Unfortunately, cyber criminals are always coming up with new ways to take advantage of unsuspecting victims through phishing scams. Even if you think that you’ll be safe from these schemers, you may not be able to say the same for those closest to you – like your grandma, your cousin or your freakishly tech-savvy eight-year-old niece.
Before they become victims of these scams, here’s what you can do to help keep your loved ones safe.
Let them know what phishing looks like
Phishing messages are fraudulent messages sent by cyber scammers to trick you into sharing personal information so they can steal from you. They often pretend to be real organizations or people to make their messages seem more believable.
You can help your loved ones avoid phishing messages by making them aware of some common red flags, including:
- Typos: Phishing messages often have typos, frequently in the subject line, the body of the message or the name of the company or person.
- Pixelated images: Cyber criminals will often use logos or images to make their messages look more convincing. Look out for pixelated or low-quality images that may be different from the usual images used by the company or individual
- Suspicious email addresses: Always check the sender’s email address by hovering over it before taking action. If you receive an email from a personal account or if the email address has a strange or misspelled user or domain name, the message might be fake.

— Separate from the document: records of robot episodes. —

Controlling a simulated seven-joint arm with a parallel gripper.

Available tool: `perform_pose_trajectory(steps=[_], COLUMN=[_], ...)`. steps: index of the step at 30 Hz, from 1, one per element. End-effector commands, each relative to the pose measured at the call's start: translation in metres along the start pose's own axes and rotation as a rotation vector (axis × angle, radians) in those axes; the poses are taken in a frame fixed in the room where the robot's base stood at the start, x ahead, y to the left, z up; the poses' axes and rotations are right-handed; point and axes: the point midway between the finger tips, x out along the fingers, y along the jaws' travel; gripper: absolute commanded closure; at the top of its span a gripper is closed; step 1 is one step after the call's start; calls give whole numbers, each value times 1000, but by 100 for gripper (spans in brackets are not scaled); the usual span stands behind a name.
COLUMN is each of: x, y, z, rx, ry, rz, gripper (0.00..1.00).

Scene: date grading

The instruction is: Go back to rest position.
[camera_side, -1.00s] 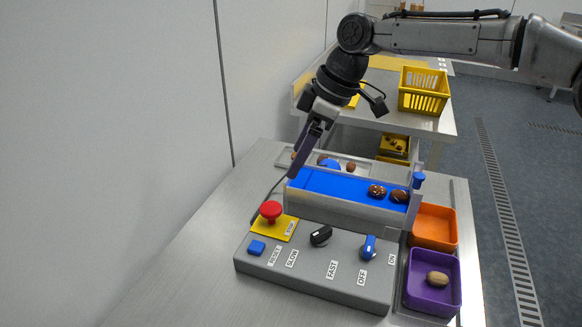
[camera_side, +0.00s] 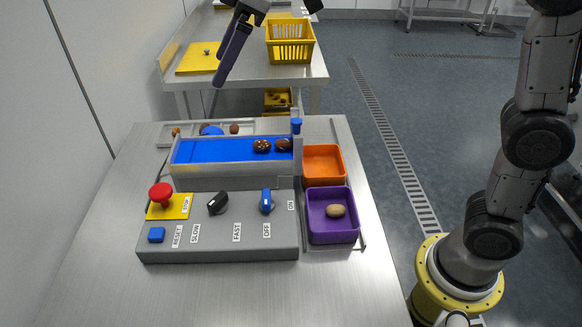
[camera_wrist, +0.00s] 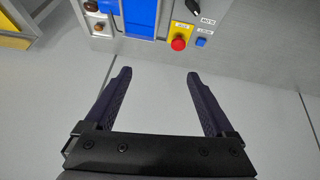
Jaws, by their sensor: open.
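My gripper (camera_side: 234,55) hangs in the air at the top of the side view, above and behind the blue belt (camera_side: 215,150). In the wrist view my gripper (camera_wrist: 155,95) has its two dark fingers spread apart with nothing between them. The conveyor and its grey control panel (camera_side: 220,248) stand on the metal table, apart from my gripper. The panel has a red stop button (camera_side: 161,194), a black knob (camera_side: 218,203), a blue switch (camera_side: 266,201) and a blue button (camera_side: 156,235).
Two dark dates (camera_side: 262,146) lie at the belt's right end. A purple tray (camera_side: 333,236) holds one tan date (camera_side: 335,211). An orange tray (camera_side: 323,165) looks empty. A yellow basket (camera_side: 290,42) stands on the back table. The front left of the near table (camera_side: 100,285) is bare.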

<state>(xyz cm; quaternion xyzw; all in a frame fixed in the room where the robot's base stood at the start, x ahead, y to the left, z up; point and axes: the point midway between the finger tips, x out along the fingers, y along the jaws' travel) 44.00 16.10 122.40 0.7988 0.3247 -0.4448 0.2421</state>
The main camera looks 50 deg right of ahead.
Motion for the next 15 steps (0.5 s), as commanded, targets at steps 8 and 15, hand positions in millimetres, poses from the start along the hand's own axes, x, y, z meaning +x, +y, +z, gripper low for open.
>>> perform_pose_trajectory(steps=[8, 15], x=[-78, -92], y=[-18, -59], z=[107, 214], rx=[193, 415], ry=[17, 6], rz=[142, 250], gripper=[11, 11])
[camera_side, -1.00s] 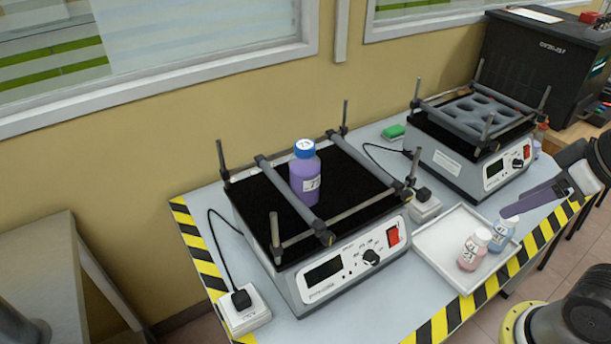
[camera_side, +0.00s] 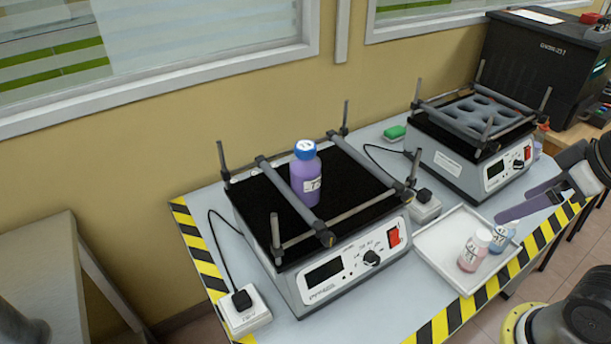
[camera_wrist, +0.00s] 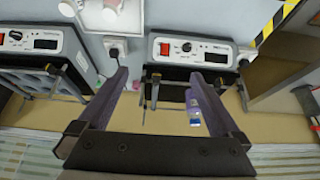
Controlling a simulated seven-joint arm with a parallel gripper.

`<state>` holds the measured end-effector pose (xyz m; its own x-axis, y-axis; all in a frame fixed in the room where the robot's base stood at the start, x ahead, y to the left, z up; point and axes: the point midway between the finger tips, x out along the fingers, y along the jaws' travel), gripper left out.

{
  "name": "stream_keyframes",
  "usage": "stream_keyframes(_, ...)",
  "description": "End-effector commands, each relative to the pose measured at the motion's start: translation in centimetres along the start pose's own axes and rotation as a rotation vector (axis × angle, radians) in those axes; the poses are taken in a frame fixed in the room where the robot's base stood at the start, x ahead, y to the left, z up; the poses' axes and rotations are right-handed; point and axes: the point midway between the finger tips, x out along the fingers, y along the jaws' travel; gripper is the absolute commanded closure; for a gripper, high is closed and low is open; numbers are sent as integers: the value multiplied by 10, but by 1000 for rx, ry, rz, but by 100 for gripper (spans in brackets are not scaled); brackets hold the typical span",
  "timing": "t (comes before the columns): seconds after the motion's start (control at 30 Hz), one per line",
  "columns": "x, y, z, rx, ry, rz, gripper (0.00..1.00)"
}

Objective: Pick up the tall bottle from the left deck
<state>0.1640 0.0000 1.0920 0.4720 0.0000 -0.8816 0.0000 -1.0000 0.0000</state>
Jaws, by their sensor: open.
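The tall bottle (camera_side: 304,178) is purple with a blue cap and a white label. It stands upright on the black deck of the left shaker (camera_side: 252,205), between grey bars. In the wrist view, the bottle (camera_wrist: 193,106) shows upside down, beside the inner side of the right-hand finger and well beyond it. My gripper (camera_side: 511,203) is open and empty at the right of the side view, above the white tray and far from the bottle. Its spread fingers also show in the wrist view (camera_wrist: 158,73).
A white tray (camera_side: 436,243) holds a pink bottle (camera_side: 472,251) and a blue bottle (camera_side: 502,239), partly hidden by my gripper. A second shaker (camera_side: 470,158) with a holed rack stands behind. Rods and bars rise around the left deck. A dark machine (camera_side: 540,65) is at back right.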

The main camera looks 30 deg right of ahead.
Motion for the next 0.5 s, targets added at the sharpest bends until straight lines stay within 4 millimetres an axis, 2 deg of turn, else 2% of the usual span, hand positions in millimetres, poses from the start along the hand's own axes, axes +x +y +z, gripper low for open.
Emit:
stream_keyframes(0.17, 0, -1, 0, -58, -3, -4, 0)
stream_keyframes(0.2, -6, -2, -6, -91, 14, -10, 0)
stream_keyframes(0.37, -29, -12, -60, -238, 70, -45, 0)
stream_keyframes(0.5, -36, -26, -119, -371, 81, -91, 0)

Help them understand common phishing scams
Cyber criminals are always coming up with new ways to steal your information. Many cyber criminals will use urgent or threatening language to trick victims into reacting quickly. They may threaten to close your accounts, fine you or take legal action against you. Cyber criminals will often impersonate organizations like government departments, your bank or other service providers. Let your friends and family know that these organizations would never threaten you to give them personal information.
Some phishing scams will offer you a reward like a free vacation or inheritance from a “long-lost relative”. These messages will trick you into clicking a link, downloading an attachment or giving up your information in exchange for the “prize”. They also might try to make you feel like you’ll miss out on the offer if you don’t act quickly. Let your friends and family know that they shouldn’t click on any links or open any attachments in messages from unknown senders. If the message seems too good to be true, it probably is.
Help them hit delete
Phishing messages are made to look convincing, and it can be easy for your friends and family to feel overwhelmed if they receive one. It’s important to let your loved ones know that they shouldn’t panic if they do receive a suspicious message. Scammers rely on strong emotions from victims to make them act, and it’s important that your loved ones don’t take the bait.

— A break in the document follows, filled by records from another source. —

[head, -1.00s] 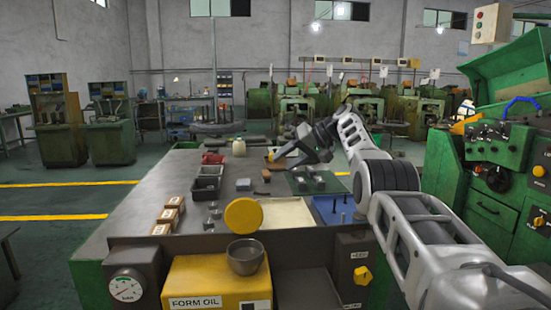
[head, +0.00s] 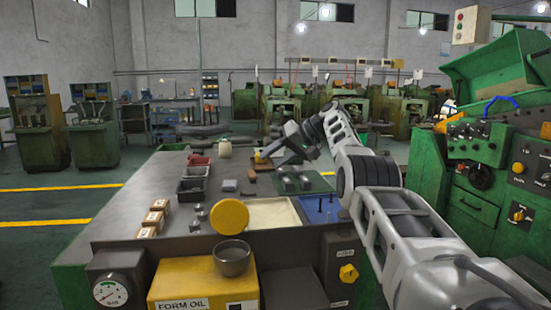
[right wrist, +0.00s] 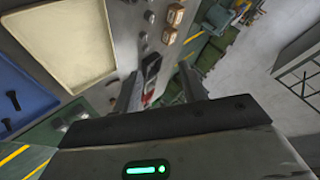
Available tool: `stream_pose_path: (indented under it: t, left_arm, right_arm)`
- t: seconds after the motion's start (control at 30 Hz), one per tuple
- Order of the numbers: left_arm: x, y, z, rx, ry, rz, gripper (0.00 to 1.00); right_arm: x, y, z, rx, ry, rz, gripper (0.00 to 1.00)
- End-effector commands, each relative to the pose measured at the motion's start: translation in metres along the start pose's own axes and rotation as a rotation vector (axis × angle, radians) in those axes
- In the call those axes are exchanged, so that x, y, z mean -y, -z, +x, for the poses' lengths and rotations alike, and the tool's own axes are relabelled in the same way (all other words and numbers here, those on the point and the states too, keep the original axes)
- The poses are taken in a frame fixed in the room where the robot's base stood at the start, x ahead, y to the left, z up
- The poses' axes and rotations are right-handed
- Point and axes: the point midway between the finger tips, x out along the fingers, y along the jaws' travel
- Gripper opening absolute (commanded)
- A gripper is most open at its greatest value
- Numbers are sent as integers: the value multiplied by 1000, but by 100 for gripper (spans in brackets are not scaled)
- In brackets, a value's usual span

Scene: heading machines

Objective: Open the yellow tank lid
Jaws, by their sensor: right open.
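The yellow tank (head: 205,280), labelled FORM OIL, is at the bottom of the head view, at the near side of the table. A round yellow lid (head: 229,216) shows its flat face to me above it. A grey metal bowl-shaped part (head: 232,257) is just below the lid, at the tank's top. My right gripper (head: 268,154) is over the far part of the table, well beyond the lid. In the right wrist view its two fingers (right wrist: 160,88) are apart with nothing held between them. My left gripper is not in view.
The grey table (head: 125,212) holds dark bins (head: 192,186), small wooden boxes (head: 153,217), a cream tray (head: 272,212) and a blue tray (head: 320,209). A green machine (head: 475,205) stands at the right. A dark panel with a yellow knob (head: 348,273) is right of the tank.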

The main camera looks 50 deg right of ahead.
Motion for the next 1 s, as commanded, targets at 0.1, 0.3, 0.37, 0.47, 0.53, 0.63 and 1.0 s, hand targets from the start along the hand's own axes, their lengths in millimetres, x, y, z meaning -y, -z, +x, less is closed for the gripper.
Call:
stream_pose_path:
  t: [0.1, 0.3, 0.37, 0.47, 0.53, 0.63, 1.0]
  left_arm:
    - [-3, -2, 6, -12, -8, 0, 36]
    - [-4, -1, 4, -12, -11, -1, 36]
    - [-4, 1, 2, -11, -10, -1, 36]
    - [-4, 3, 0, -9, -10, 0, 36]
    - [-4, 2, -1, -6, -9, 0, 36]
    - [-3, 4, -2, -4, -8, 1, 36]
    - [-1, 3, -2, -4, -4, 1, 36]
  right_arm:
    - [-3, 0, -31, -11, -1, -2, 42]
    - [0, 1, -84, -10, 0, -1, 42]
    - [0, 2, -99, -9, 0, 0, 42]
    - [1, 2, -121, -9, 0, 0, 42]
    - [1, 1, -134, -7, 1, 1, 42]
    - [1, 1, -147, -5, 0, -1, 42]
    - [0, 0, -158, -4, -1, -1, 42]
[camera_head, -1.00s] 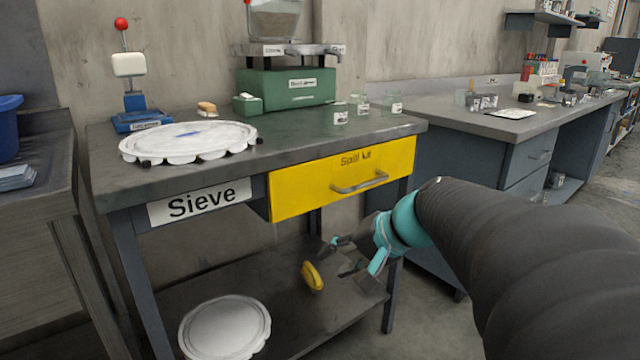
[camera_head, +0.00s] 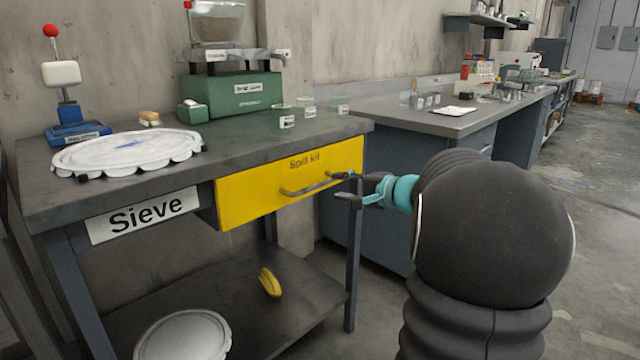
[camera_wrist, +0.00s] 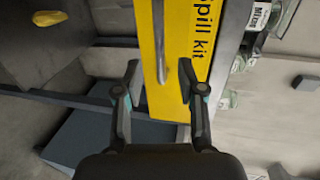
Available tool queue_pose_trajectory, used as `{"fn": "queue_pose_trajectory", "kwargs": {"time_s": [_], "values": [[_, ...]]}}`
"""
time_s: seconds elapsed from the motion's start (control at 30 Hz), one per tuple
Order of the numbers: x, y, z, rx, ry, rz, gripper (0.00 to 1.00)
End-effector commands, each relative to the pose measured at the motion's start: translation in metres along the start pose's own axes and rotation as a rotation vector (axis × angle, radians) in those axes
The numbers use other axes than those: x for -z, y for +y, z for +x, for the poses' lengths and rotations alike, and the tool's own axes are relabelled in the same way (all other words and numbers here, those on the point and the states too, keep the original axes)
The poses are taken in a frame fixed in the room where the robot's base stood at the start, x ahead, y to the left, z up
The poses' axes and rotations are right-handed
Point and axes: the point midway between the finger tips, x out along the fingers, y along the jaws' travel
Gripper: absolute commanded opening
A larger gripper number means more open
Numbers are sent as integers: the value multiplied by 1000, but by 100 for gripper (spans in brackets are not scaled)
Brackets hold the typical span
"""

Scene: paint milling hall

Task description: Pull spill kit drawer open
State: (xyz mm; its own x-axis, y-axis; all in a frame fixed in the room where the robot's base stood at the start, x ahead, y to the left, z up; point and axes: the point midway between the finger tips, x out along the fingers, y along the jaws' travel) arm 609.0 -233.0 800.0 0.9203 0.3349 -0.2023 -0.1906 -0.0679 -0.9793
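The yellow spill kit drawer (camera_head: 255,193) sits shut under the top of the sieve bench. Its grey bar handle (camera_head: 305,186) runs across its front. My gripper (camera_head: 343,185) is at the right end of the handle in the head view. In the wrist view the two fingers of my gripper (camera_wrist: 158,85) are spread apart, and the handle (camera_wrist: 159,50) lies between them, beyond the tips. The drawer front (camera_wrist: 175,70) stands upright in that view with the words "Spill kit". I cannot tell whether a finger touches the handle.
The bench (camera_head: 60,196) carries a white sieve lid (camera_head: 125,152), a green scale (camera_head: 232,105) and several glass jars. A yellow object (camera_head: 270,282) lies on its lower shelf. A second grey bench (camera_head: 440,118) stands to the right. Open floor (camera_head: 590,250) lies at the right.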

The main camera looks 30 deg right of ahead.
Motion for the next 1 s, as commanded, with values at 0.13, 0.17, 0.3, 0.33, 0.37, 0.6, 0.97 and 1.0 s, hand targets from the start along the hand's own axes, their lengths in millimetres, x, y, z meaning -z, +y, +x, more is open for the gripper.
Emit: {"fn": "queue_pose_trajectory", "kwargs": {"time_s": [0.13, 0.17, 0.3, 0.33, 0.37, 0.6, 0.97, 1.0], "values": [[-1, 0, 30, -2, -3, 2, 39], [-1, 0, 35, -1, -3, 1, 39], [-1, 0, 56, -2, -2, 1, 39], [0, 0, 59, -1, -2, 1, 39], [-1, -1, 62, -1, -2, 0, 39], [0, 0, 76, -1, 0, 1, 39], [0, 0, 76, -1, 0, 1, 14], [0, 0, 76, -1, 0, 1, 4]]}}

If they’re concerned that their accounts might actually be at risk or that they may owe a service provider information or money, the best thing to do is call the organization or individual directly using their official phone number and ask them.
Your loved ones should never respond to a suspicious email without first confirming its legitimacy. When in doubt, delete the message, especially if you’ve already checked for the signs of a phishing message
Teach them how to protect themselves
The best ways to avoid phishing scams are to take steps to defend yourself against them and get familiar with what some common scams look like. You can help your friends and family by ensuring they’re using spam filters on their email.

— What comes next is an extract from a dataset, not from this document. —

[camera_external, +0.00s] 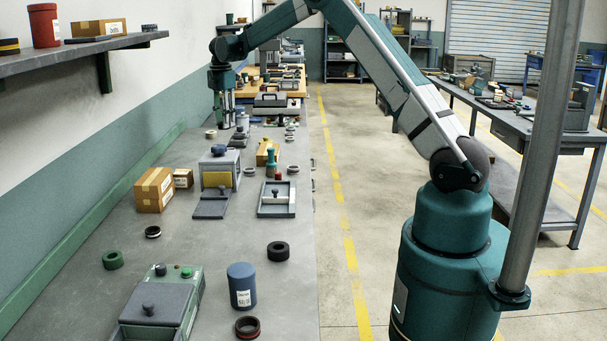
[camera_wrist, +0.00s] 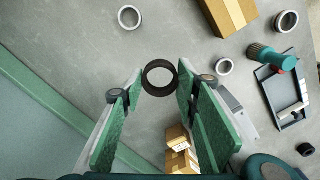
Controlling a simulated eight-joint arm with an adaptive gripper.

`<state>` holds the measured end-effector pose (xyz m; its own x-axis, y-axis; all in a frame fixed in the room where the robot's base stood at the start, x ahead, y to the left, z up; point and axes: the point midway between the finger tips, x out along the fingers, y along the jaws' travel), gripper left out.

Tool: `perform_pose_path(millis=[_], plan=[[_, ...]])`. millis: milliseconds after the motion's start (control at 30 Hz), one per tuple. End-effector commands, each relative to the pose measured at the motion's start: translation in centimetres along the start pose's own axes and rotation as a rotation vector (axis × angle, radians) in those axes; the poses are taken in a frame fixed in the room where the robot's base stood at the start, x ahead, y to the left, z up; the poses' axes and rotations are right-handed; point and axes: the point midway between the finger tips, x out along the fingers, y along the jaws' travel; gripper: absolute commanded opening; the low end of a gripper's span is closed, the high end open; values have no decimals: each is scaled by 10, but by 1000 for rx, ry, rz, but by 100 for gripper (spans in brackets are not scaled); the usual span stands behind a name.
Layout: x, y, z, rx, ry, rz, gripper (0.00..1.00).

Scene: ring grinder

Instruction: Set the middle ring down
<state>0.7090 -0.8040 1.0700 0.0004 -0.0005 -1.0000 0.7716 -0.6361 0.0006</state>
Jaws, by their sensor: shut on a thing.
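My gripper (camera_external: 226,126) hangs over the far part of the long grey bench (camera_external: 215,265), pointing down. In the wrist view its green-padded fingers (camera_wrist: 161,80) are closed on a dark ring (camera_wrist: 147,81), held at the fingertips with its round opening facing the camera. In the external view the held ring is too small to make out. How far it is from the bench top is not clear. A pale ring (camera_external: 211,134) lies on the bench just left of my gripper.
In the wrist view, loose rings (camera_wrist: 130,17) (camera_wrist: 223,67), a cardboard box (camera_wrist: 228,17), a teal-handled tool (camera_wrist: 270,56), a tray (camera_wrist: 290,118) and small boxes (camera_wrist: 180,160) lie around. Nearer are a blue canister (camera_external: 242,287) and a grey lidded box (camera_external: 160,302).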

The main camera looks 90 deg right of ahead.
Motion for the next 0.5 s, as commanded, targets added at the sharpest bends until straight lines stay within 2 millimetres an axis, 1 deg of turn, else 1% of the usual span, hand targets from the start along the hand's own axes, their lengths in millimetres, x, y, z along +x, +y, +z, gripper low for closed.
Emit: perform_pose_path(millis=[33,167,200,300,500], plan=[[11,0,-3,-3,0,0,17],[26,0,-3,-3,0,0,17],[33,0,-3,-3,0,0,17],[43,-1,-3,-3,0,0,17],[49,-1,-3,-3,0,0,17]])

Another important step is to install updates on your devices as soon as they become available. Software updates often include bug fixes and security patches to keep up with new malware. That way, if an attachment or a link is accidentally clicked, your devices can help protect you.
If you or someone you know has fallen victim to a cyber scam, you can contact the Canadian Anti-Fraud Centre to report it.
Phishing messages may not always look super obvious but with the right guidance, it can become easier to identify these types of scams. You can help your friends and family get cyber safe by giving them information about phishing and encouraging them not to take the bait.